You have to remember:

• the vector/tensor nature of the mathematical object you're dealing with, where its components are the coefficients of the linear combination of the objects of a vector or tensor basis;
• the definition of the vector/tensor operators.
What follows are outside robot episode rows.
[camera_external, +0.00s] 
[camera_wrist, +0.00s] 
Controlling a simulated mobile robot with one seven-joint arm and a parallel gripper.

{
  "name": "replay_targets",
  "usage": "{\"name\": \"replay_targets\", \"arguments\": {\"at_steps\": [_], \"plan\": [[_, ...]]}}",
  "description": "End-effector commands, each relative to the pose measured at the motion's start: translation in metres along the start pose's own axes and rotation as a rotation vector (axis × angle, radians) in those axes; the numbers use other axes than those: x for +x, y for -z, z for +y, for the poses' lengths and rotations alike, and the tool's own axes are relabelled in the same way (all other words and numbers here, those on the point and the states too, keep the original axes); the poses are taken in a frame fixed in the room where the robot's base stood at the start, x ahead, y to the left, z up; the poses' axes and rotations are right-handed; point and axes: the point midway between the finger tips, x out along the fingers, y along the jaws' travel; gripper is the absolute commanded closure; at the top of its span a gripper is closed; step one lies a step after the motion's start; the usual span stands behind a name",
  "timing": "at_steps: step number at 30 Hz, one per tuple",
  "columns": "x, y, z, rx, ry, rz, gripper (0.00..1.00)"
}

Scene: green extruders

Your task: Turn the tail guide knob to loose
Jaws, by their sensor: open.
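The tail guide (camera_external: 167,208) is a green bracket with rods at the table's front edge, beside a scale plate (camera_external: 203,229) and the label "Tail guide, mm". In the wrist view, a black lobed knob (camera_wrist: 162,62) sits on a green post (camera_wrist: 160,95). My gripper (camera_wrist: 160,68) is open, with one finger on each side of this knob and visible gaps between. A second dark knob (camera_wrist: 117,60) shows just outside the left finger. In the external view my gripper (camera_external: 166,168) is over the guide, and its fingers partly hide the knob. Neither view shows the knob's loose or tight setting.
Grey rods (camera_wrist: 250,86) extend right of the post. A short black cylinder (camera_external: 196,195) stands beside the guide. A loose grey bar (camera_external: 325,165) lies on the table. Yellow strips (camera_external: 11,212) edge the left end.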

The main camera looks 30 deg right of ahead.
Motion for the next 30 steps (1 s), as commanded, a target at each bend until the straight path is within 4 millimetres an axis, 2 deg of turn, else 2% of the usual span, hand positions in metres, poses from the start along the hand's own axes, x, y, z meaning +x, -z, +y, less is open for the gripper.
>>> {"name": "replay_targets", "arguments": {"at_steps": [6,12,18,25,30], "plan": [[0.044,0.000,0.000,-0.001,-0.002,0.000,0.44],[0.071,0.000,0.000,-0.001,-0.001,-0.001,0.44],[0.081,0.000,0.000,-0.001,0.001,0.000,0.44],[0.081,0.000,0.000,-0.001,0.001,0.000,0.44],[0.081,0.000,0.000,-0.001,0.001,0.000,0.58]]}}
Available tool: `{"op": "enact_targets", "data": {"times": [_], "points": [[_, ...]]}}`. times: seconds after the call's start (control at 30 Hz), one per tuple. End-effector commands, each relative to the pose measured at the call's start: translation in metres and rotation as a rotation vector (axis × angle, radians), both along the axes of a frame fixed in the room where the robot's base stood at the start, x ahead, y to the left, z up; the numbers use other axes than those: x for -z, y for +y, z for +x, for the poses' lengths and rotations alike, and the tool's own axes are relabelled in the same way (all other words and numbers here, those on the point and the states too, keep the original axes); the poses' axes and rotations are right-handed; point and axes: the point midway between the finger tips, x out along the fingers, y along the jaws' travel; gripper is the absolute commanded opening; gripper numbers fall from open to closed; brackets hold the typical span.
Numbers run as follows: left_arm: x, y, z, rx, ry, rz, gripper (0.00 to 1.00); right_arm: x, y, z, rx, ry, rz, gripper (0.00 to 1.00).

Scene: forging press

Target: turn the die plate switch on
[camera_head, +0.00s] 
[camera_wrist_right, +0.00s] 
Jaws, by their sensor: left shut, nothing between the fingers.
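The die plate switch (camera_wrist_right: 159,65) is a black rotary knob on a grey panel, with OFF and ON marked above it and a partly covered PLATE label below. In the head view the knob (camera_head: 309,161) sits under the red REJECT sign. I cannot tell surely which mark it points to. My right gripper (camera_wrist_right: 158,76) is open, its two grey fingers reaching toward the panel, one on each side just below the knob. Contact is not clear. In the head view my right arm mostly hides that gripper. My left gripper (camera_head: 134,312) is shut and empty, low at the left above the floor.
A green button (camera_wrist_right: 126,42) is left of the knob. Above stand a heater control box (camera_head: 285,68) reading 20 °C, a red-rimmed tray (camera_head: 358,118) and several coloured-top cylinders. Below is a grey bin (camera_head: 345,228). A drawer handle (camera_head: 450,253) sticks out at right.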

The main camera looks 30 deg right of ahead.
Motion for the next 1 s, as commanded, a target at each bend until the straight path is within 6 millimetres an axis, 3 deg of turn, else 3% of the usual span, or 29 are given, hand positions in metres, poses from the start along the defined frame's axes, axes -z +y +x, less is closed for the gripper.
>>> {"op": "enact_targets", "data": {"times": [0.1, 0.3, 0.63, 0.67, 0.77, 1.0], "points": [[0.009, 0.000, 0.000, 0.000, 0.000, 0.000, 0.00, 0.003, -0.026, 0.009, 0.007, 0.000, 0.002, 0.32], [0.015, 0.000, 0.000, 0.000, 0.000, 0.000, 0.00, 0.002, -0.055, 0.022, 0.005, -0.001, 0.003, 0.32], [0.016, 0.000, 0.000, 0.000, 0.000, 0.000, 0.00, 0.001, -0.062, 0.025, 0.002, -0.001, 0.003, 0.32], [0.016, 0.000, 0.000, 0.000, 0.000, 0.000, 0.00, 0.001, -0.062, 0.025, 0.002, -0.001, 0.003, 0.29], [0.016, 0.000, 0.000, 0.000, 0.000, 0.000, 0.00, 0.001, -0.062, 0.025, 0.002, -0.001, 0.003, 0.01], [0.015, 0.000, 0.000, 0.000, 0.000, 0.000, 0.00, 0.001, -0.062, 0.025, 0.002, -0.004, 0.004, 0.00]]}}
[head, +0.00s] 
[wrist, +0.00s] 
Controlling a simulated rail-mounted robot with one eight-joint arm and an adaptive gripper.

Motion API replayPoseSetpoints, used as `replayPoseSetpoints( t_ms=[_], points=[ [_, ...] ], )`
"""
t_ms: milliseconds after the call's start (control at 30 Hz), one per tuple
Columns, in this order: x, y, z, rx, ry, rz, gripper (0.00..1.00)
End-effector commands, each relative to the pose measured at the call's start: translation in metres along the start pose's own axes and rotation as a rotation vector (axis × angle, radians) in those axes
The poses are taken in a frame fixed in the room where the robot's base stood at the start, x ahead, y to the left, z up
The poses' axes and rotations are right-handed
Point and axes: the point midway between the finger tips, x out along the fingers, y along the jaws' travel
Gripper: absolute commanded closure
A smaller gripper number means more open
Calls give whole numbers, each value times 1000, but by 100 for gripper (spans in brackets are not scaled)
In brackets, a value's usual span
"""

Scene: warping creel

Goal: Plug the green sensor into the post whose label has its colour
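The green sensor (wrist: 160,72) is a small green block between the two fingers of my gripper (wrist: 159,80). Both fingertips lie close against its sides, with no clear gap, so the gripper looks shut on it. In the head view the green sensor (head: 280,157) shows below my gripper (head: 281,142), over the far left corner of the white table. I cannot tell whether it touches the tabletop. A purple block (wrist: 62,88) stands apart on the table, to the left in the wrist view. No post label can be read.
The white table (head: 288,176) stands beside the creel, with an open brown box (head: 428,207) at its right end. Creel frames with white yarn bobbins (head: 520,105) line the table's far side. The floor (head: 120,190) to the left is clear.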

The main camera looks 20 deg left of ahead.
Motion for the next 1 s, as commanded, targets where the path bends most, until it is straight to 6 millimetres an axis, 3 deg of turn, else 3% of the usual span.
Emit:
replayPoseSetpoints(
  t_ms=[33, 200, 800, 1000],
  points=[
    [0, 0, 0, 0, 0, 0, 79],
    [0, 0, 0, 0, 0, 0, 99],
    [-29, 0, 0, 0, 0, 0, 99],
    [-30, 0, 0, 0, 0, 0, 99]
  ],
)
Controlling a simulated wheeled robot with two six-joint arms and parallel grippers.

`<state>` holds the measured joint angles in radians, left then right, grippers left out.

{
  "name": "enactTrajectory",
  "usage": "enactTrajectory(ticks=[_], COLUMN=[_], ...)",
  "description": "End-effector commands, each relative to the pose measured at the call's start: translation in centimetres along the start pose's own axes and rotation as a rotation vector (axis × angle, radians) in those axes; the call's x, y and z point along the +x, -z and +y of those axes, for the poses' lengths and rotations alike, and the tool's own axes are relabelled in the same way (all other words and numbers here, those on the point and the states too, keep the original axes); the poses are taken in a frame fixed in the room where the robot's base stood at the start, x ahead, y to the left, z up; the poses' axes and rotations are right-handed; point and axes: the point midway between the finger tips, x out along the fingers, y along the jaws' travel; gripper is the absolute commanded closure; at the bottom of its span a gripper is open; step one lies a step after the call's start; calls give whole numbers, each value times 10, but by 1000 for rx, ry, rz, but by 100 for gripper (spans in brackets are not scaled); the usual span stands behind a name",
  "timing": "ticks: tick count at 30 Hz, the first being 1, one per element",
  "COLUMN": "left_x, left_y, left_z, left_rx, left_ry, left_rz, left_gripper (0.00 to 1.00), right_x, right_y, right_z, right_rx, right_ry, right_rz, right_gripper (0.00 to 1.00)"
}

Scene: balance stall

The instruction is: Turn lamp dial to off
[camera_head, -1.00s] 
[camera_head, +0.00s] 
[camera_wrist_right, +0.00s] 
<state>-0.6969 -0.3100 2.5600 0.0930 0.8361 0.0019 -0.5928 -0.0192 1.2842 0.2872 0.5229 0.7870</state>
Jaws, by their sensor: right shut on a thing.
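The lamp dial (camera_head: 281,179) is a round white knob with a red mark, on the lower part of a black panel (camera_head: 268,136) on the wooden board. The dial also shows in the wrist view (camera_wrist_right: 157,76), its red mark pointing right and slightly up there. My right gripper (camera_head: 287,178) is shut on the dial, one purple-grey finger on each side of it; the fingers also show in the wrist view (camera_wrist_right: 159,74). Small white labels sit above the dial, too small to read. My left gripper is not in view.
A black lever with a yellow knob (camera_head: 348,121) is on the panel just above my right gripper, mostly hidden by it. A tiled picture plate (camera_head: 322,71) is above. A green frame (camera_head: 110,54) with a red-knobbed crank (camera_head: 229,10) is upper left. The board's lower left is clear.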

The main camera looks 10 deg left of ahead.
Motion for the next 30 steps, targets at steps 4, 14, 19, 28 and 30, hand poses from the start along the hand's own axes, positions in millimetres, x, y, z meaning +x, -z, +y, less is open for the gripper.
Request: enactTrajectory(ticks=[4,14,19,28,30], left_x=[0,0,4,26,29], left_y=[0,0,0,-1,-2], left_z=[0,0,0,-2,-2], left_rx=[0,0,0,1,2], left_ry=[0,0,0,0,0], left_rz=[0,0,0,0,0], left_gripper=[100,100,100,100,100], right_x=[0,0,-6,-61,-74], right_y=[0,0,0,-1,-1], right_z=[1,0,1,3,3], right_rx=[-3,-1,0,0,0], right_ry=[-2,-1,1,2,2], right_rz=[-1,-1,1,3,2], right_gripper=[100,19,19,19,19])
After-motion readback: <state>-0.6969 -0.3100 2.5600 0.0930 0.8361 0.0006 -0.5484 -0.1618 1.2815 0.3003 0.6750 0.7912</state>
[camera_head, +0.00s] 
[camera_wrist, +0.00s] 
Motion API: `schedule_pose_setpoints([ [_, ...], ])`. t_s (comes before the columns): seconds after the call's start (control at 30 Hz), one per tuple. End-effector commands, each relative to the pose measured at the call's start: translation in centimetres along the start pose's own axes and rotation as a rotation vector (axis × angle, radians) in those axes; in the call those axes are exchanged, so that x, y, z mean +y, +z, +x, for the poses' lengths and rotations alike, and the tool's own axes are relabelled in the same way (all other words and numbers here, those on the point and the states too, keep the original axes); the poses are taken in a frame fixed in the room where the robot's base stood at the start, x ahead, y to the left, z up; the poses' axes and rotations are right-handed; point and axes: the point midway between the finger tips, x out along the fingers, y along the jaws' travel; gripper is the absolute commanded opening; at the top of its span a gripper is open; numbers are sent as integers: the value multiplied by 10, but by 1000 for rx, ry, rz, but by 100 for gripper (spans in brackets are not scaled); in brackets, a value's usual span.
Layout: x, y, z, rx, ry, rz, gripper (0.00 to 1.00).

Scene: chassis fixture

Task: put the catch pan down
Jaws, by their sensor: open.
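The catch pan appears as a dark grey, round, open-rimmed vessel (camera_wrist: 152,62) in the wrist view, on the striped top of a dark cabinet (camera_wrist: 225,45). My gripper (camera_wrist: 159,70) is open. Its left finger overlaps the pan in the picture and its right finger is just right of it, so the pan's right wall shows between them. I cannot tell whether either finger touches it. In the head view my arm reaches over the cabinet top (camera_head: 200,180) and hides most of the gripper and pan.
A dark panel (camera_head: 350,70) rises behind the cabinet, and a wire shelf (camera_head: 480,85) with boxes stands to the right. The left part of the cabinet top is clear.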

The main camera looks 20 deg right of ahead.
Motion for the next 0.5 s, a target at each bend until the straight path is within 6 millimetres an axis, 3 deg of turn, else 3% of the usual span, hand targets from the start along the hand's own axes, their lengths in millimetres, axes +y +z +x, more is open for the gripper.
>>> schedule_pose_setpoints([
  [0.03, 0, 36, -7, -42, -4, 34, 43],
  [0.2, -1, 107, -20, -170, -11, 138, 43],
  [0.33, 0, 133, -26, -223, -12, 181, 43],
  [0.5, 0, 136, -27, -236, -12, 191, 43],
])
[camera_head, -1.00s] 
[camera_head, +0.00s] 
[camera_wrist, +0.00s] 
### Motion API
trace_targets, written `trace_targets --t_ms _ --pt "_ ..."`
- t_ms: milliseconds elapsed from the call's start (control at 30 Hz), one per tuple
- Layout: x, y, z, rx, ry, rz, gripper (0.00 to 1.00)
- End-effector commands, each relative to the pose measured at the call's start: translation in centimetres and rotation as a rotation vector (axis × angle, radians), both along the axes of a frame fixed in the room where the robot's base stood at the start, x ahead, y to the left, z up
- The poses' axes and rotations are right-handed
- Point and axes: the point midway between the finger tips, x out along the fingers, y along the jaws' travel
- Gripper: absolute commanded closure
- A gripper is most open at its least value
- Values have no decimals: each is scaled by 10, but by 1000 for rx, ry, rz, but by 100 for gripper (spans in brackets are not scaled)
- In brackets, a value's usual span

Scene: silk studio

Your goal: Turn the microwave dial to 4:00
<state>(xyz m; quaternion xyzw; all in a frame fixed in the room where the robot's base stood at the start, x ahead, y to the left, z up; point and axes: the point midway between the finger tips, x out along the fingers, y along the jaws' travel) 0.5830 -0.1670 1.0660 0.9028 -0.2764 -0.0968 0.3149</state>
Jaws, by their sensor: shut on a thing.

As an example, with a set of coordinates $\{q^i\}$ inducing the natural basis $\mathbf{b}_i = \dfrac{\partial \mathbf{r}}{\partial q^i}$, and its reciprocal basis $\mathbf{b}^k = g^{ki} \mathbf{b}_i$, the gradient of a vector field (see below for details) reads

$\mathbf{\nabla \mathbf{v}} = \mathbf{b}^k \otimes\dfrac{\partial \mathbf{v}}{\partial q_k} = \mathbf{b}^k \otimes\dfrac{\partial}{\partial q_k} \left( v^i \mathbf{b}_i\right)$,

and exploiting the product rule for derivatives

$\mathbf{\nabla \mathbf{v}} = \mathbf{b}^k \otimes \left[ \dfrac{\partial v^i}{\partial q_k} \mathbf{b}_i + v^i \dfrac{\partial \mathbf{b}_i}{\partial q_k} \right] = \mathbf{b}^k \otimes \left[ \dfrac{\partial v^i}{\partial q_k} \mathbf{b}_i + v^i \Gamma_{ik}^{\ell} \mathbf{b}_{\ell} \right]$

and rearranging the dummy indices in the second term

$\nabla \mathbf{v} = \mathbf{b}^k \otimes \mathbf{b}_i \left[ \dfrac{\partial v^i}{\partial q_k} + v^{\ell} \Gamma_{\ell k}^{i} \right]$,

and in this expression you can recognize the covariant derivative of a vector field,

$\nabla_{/k} v^i = \dfrac{\partial v^i}{\partial q_k} + v^{\ell} \Gamma_{\ell k}^{i}$

that appears quite naturally just remembering the tensor nature of the field and applying the product rule for derivatives.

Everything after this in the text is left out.